Главную особенность «двучастности» рассказа подметили, трактуя каждый по-своему, и Ю. Кублановский, и Ю. Минералов: это жизнь, движение, шум, оптимизм в части первой — и тишина, разруха, полумертвые старухи во второй. Конечно, это может быть прочитано и в «социальном» ключе, но не примитивно. Для этого нужно условиться, что герой-рассказчик (повествование ведется от первого лица) и автор — не совсем одно и то же лицо. По сути, это элементарное правило для любого филологического исследования, но в данном случае не все читатели готовы к такому взгляду, и тот же Юрий Минералов так запросто и пересказывает сюжет: «Поскольку один из фронтовиков — „сам” Солженицын, в поездке их, естественно, сопровождает многоразличное начальство». В принципе между героем и автором можно даже найти некоторые различия: если первый верит в коммунистические идеалы, в то, что в освобожденной от фашизма Европе состоятся теперь революции, вслух сожалеет о роспуске Коминтерна, то второй, еще во время войны арестованный за переписку — «насквозь антисталинскую» [5] , мог уже быть не так наивен. Впрочем, вопрос о развитии политических взглядов Солженицына в сороковых годах уведет нас слишком далеко, поэтому вернемся к герою. Потом, в части второй, он скажет фронтовому товарищу: «А какой же я дурак был, Витя. Помнишь — про мировую революцию?..» — но это будет уже не столь существенно. Важно, что тогда — в сорок третьем — он был со всеми заодно, как специально подчеркивается: «наши всё чаще в небе», «мы — в Большом Наступлении», «наши», «мы»! А в грузовике, выпивая с офицерами водку, герой ощущает необыкновенный восторг: «Бывал я в компаниях поразвитей — а чище сердцем не бывало. Хорошо мне с ними». Это братание, единение в темном кузове напоминает почему-то тайную вечерю. И все как-то по-библейски сразу выстраивается, и даже слова политрука о том, что «да, товарищи, вот и церковь разрешили. Против Бога советская власть ничего не имеет», — на время будто теряют свою лукавость. Мнится, что война — это действительно преодоление сталинщины (какая-то передышка на фоне всего, что было, чуть не светлое пятно), что после Победы может быть только другая, прекрасная жизнь, и словно вот-вот откроются ворота рая, что ли. Отсюда такой подъем, такая вера в общие силы и общую правоту, такой оптимизм — несмотря на потерю товарищей. Вторая часть — другая: никакие «ворота» не открылись, общий подъем кончился ничем, и все вокруг ветшает, отмирает — ничего ведь не состоялось.

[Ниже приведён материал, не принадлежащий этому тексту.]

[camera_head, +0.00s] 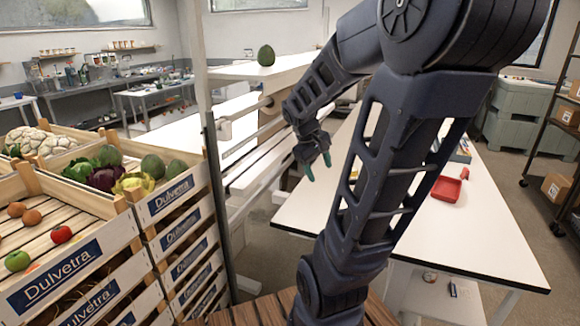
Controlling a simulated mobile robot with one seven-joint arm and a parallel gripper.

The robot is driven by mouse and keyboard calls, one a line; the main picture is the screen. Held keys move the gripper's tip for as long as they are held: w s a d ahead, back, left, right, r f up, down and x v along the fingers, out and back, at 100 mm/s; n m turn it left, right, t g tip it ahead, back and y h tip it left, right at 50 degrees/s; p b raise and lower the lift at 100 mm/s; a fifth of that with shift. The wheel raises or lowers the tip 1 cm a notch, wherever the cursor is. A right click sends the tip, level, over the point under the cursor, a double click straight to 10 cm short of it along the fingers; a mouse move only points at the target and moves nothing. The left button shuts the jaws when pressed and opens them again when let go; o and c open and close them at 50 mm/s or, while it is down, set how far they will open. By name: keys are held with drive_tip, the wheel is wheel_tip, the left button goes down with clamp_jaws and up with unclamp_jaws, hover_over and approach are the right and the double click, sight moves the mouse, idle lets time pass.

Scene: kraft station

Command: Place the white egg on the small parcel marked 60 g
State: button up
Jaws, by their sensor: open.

Можно читать и так. Но мне все же кажется, что этот двучастный рассказ, во многом, о молодости и старости, о начале жизни и ее закате, безотносительно к революциям, «начальствам» и всей прочей суете. Эта проза — живой организм, она живет почти биологическими ритмами, и если в части первой ощутимо пульсирует горячая кровь, то во второй мы сами будто едва шевелимся, мыслим, говорим, совсем как изношенные старухи в выцветших кофтах. Любой человек, долго не бывший на каком-то дорогом ему месте, а потом вновь оказавшийся там, испытывает сложное чувство, почти физически ощущая бег времени. В такую ситуацию ставит своих героев и Солженицын. Окажись они и в процветающей деревне, болевой шок от этого ощущения прошедших пятидесяти двух лет, возможно, все равно был бы, потому как чувство это почти биологическое... Лошадь одинокая и, «кажется, печальная», собака тявкает слабым голосом: сама природа сделала круг, ее законы неумолимы. Это повествование о том, что жизнь проходит. Да автор и сам проговаривается: «Я теряюсь. Странно хочется передать ей (постаревшей Искитее. —
Два старика смотрят на синий пруд, бредут по траве, срывают по кисточке ландыша: всюду цветы... «Не об одном вечном спокойствии говорят нам они, о том великом спокойствии „равнодушной” природы; они говорят также о вечном примирении и о жизни бесконечной...» И может быть, тут и разгадка того, зачем подчеркивалась фронтовая вера героя в коммунистические идеалы. Можно прочитать так: теперь (в рассказе — в части второй) это все уже не важно. На закате отступает на второй план — кто и во что верил, и легко сказать про все: «А какой же я дурак был...» Остается только главное, человеческое, философское.
Повесть «Адлиг Швенкиттен» не случайно начинается с похорон доброго десятка бойцов, погибших нелепо: случайно отравились метиловым спиртом. Вот так случилось. Никто не виноват. Рок, судьба: прошагать пол-России и пол-Европы, чтобы «из бутыли захлебнуться». А когда дивизия Боева двинулась в прусскую ночь на верную смерть, в этом, конечно, были виновные,
но от этого ощущение предрешенности, неумолимости судьбы не исчезает.